The Aurat Azadi Jalsa arranged by Aurat Azadi March and Women Democratic Front. Photo by Somaiyah Hafeez.

Bhurgri, who was also an ex-organizer of AAM, believes that the decision to not march came more from WDF and AWP than AAM. This resulted in an ideological split and in February of last year a new group emerged: the Aurat March Islamabad, which organized this year’s march.

Bhurgri argues that the decision to not march came from AWP, which decided that women should not  face off against the mullahs (religious fundamentalists). AWP worried that after engaging in direct confrontation with religious leaders – an important part of Pakistani society – the party wouldn’t be able to connect with the masses.

“I believe this is a very lousy explanation. When it comes to women and religious hegemony and fundamentalism, this is the stance the left has taken for long,” added Bhurgri.

She continued: “Religious fundamentalists mobilize against the Aurat March everywhere and make it an issue of morality. They call all women who participate in the Aurat March immoral. Surrendering the march in front of religious fundamentalists defeats the purpose.

“A true resistance is when all patriarchal alliances are challenged, which include capitalism, feudalism, imperialism, and at the same time religious fundamentalism. Patriarchy operates through its alliances and religious fundamentalism is one alliance.”

A poster at Aurat March Islamabad. Photo by Somaiyah Hafeez.

What Has the Aurat March Achieved?

In the book “Contradictions and Ambiguities of Feminism in Pakistan: Exploring the Fourth Wave,” the late Dr Rubina Saigol, a Pakistani feminist scholar, identified the Aurat March as the fourth wave of feminism in Pakistan. She wrote that the various Aurat Marches are different from previous feminist waves in that the new feminists challenged the private sphere of life where patriarchy is dominant. Saigol argued that the current wave of feminism “marked a tectonic shift in the feminist landscape in Pakistan.”

Dr. Afiya Shehrbano Zia, a feminist researcher and author of “Faith and Feminism in Pakistan,” explained that the previous waves in the 1950s and 1990s were focused on fighting for basic democratic rights and challenging oppressive structures.

“Prior waves dealt with sex crimes and adultery laws, etc. but within the victim narrative – they evaded the issue of sexual freedoms in the Islamic Republic because such rights require challenging Islamic morality and legality. Just rescuing women from being framed by zina/adultery cases was time consuming and there were far fewer feminist activists or lawyers then,” Zia told The Diplomat via email.

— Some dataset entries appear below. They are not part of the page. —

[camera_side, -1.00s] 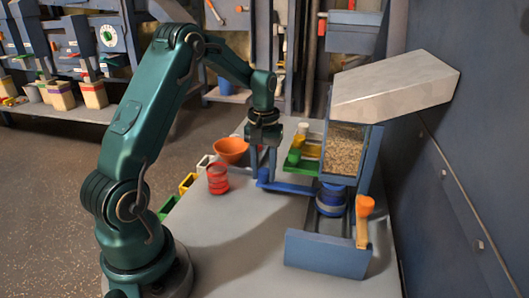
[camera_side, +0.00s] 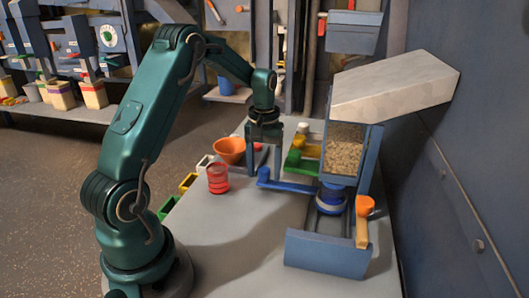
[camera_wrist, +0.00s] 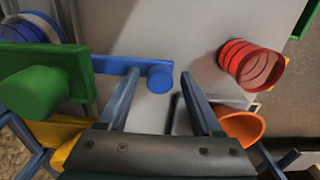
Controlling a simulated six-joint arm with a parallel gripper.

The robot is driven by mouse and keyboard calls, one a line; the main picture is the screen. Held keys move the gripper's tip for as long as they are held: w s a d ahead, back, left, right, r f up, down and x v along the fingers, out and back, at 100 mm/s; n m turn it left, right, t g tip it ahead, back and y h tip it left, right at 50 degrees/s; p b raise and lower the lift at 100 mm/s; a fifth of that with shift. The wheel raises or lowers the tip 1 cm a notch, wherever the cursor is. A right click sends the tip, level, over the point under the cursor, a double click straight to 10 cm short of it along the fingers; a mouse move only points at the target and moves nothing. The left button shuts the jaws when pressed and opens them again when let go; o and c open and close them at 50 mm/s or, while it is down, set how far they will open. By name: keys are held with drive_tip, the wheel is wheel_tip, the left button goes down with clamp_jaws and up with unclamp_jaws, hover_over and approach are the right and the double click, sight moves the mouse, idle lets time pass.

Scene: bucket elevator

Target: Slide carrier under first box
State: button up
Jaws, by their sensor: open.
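My gripper (camera_side: 265,165) is open. In the side view it points down just behind the knob end of a blue bar (camera_side: 292,186). In the wrist view the round blue knob (camera_wrist: 160,78) shows between the tips of my fingers (camera_wrist: 157,90), which hold nothing. The bar reaches right to a blue round carrier (camera_side: 331,200) standing in a channel below the hopper. The hopper box (camera_side: 345,150) has a clear front and holds pale grains. The carrier's far side is hidden by the frame. I cannot tell which box counts as first.
A red ribbed cup (camera_side: 217,178) and an orange bowl (camera_side: 229,150) stand left of my gripper. A green slide handle (camera_side: 300,162) and a yellow one (camera_side: 308,148) lie behind the bar. An orange lever (camera_side: 363,220) stands at right. The front left tabletop is clear.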

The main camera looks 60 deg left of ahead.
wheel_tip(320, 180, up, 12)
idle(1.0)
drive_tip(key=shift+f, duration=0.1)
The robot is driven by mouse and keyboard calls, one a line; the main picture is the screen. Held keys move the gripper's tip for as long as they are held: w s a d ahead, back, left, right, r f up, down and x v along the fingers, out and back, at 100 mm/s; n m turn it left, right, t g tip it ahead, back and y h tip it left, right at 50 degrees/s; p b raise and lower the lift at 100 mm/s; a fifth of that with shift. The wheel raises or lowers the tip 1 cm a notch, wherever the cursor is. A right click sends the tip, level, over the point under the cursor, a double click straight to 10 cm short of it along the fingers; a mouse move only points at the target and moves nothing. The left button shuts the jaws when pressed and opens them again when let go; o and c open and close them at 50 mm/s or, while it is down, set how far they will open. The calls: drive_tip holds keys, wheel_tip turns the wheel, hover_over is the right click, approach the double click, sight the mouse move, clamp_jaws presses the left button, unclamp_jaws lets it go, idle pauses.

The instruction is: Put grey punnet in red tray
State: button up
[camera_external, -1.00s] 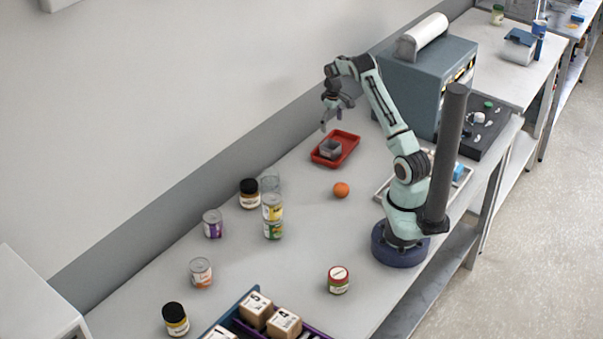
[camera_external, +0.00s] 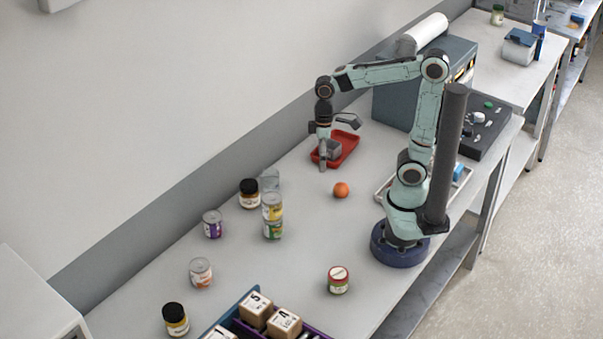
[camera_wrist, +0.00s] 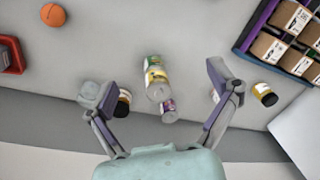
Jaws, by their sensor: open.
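The grey punnet (camera_external: 334,148) sits in the red tray (camera_external: 348,148), toward its near left part, in the outside view. My gripper (camera_external: 322,160) is beside the tray's left edge in that view and partly covers the punnet and tray. It is open, with nothing between its fingers. In the wrist view my gripper (camera_wrist: 160,98) shows its two fingers spread wide. The red tray (camera_wrist: 12,55) shows there only at the left edge, with a grey corner in it that looks like the punnet.
An orange ball (camera_external: 341,189) lies near the tray. Several cans and jars stand nearby, including a yellow can (camera_external: 272,206) stacked on another and a black-lidded jar (camera_external: 249,193) beside a clear glass (camera_external: 270,181). A divided bin of boxes (camera_external: 256,308) is at the front.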

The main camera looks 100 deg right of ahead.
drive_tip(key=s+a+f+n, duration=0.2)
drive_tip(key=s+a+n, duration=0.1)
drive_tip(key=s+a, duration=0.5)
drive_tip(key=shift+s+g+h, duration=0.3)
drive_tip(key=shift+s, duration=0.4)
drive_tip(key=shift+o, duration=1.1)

“Firstly, the AM protests jolted, quite rudely, the tradition of sedate cake-cutting celebrations observed by women’s NGOs for decades. Secondly, this new wave unapologetically puts sexual autonomy and bodily rights at the center of their campaign – mera jism, meri marzi (My body, my choice),” said Zia.

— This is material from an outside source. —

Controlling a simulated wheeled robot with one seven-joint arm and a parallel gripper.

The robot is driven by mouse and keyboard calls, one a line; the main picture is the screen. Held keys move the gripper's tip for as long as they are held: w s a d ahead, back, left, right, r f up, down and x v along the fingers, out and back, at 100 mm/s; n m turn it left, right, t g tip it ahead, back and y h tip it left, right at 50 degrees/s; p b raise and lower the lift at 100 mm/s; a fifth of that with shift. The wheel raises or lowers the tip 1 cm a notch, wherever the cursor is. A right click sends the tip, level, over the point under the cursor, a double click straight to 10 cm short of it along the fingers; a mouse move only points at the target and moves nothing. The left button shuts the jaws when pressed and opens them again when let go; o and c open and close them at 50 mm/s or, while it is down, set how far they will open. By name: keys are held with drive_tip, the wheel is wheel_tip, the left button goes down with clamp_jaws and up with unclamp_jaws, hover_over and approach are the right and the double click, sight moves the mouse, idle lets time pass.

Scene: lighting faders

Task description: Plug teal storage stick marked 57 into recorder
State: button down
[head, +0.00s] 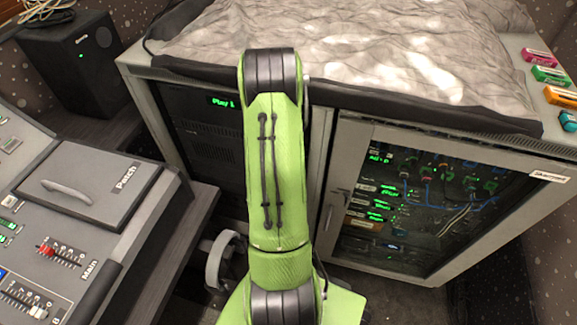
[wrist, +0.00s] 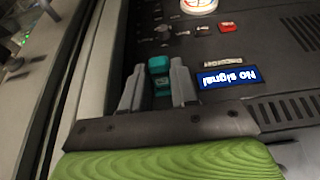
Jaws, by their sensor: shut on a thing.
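In the wrist view, my gripper (wrist: 157,66) is shut on a teal stick (wrist: 159,65), which sits between the two grey fingers. No number can be read on it. Just beyond the fingers is a dark equipment panel (wrist: 225,52) with a blue "No signal" screen (wrist: 229,77); I cannot tell whether this is the recorder or whether the stick touches it. In the head view, my green arm hides the gripper. Another teal piece (head: 568,120) lies at the right edge of the cabinet top, its marking unreadable.
Pink (head: 538,55), green (head: 551,75) and orange (head: 561,97) sticks lie along the cabinet's right top edge beside a grey cloth (head: 400,50). A glass-doored rack (head: 420,210) holds cables. A fader console (head: 60,230) and black speaker (head: 75,60) stand at left.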

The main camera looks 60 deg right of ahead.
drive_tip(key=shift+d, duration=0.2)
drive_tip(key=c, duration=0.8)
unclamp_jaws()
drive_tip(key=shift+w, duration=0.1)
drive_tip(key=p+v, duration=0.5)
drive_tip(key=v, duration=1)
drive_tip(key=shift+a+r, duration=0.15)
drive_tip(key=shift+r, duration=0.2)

Ghani believes that AM is fighting for safe spaces and is a community. “Whenever women come out on the street – angry women, or women with a purpose or women who know what they want and women who are brave – this also includes the Khwaja Sira community and religious minorities or people from marginalized communities, they all find Aurat March to be a place where they feel protected,” she said. “AM is a community, and we want there to be more communities that prioritize care.”

A poster at the Aurat March Islamabad. Photo by Somaiyah Hafeez.

Organizers also note that the Aurat Marches aim to function as a pressure group, whose task is to criticize state policies and give a critical analysis of important social issues. They reject as unrealistic the expectations that the movement must cooperate in coming up with solutions to women’s problems in Pakistan.

“We are not the state – we do not have the power to make rules and regulations and neither does the state engage with us. We present our demands and policies to the state and its representatives every time. It is the responsibility of the state to engage with us,” said Bhurgri.

For years, the Aurat Marches have been criticized for lack of inclusivity, but these feminist collectives have been making efforts to become more inclusive over years. However, Syed believes that since there is no one kind of feminist or one kind of woman, there cannot be one march as such to represent every woman in the country.

“In Pakistan it is not only women who are oppressed. Where she is from, which class she belongs to, which ethnicity she belongs to – that matters and determines the extent of oppression. So, Pakistan needs many kinds of feminism and not just one Aurat March is enough for it,” Syed argued, stating that if any group does not feel included, they should be able to conduct their own marches for representation.

A participant at the Aurat March Islamabad holds a poster protesting against forced conversions of minority girls. Photo by Somaiyah Hafeez.

The Baloch Aurat March

To that end, it’s fitting that this year in Karachi and Quetta, Baloch women, who have been leading a movement against enforced disappearances for years, took to the streets for their own march on March 8.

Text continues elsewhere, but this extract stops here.